Pattern Language
In March and April I took up residence in August Art, a gallery on Shoreditch High Street. I had researched the history of the area, investigating the Huguenot silk trade and lace-making, and visited the national archives at Kew to look at Huguenot silk and lace samples. I wanted to explore ways of re-translating the patterns made in previous works, Confabulation and Aurophone, using the idea of lace-making from a previous work for the Gift exhibition in 2008 (OVADA Gallery).
In design, a pattern language is a language applied to some complex activity other than communication. In the same way that language provides a structure for communication, pattern language provides a series of structures for design. I used these ideas to develop a new work, Pattern Language, that plays with the idea of language, communication, translation and migration. In this combined map/lace work, the routes of individual migrant histories are plotted using the patterns generated by the Aurophone, and as they cross and interweave new patterns are formed.

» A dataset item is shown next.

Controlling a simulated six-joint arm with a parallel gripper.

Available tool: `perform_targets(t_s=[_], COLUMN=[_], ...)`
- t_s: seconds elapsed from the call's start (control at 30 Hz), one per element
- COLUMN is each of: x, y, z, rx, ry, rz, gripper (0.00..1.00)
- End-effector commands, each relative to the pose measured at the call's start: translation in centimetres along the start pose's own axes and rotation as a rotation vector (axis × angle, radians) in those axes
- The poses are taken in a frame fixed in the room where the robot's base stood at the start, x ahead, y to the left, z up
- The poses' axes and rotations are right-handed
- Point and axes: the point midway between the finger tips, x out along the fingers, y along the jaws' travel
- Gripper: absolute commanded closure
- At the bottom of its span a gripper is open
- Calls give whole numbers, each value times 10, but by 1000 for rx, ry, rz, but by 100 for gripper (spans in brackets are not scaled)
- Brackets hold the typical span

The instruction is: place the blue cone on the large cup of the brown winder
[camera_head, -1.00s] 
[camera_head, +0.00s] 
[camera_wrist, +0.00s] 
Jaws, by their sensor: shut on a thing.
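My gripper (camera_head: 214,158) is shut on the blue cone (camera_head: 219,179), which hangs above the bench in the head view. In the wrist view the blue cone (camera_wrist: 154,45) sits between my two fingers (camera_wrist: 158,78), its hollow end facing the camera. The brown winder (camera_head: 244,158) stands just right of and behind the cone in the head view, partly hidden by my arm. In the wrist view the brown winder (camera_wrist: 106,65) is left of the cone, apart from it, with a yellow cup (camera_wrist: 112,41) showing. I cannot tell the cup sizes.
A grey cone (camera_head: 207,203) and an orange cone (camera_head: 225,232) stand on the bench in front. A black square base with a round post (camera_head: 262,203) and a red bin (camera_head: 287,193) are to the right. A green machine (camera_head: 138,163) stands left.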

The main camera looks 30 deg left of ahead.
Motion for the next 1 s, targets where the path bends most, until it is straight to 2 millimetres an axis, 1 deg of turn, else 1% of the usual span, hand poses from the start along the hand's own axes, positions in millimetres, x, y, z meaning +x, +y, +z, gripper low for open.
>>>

Through the process of making the work in the gallery, I invited passers by with a connection to the area to come in and tell me their stories of migration and family history, trading these for the Memory Preservation Salts we had used last year in Brixton Market. Collecting the stories as the work grew gave me an insight into this area and its many diverse connections. Shoredtich and Spitalfields have long been a crossroads and point of arrival for different migrant communities from the Huguenots in the 18th century, to the Jews in the 19th and 20th centuries and more recently the Bangladeshi community.
The physical process of making the work was painstaking and time-consuming, involving hundreds of tiny knots. As I made the work I thought about memory processes, and the use of knotting in many societies as a way to ‘tally’ memory, to exteriorise and make physical a mnemonic aid, so that as the ‘narratives’ grew on the table I was literally and metaphorically weaving a story onto the map. Meanwhile, recording oral histories of travel brought me to thinking about how in the telling of narratives, each time a story is told it is re-translated, altered slightly, for audience, context, and as words are passed down and lost or changed.
This relationship between the physical and the oral recording and translating of memory seems to meet at the point of a ‘pattern language’, finding ways to decode, translate and understand a structure of how we tell and understand memory of place.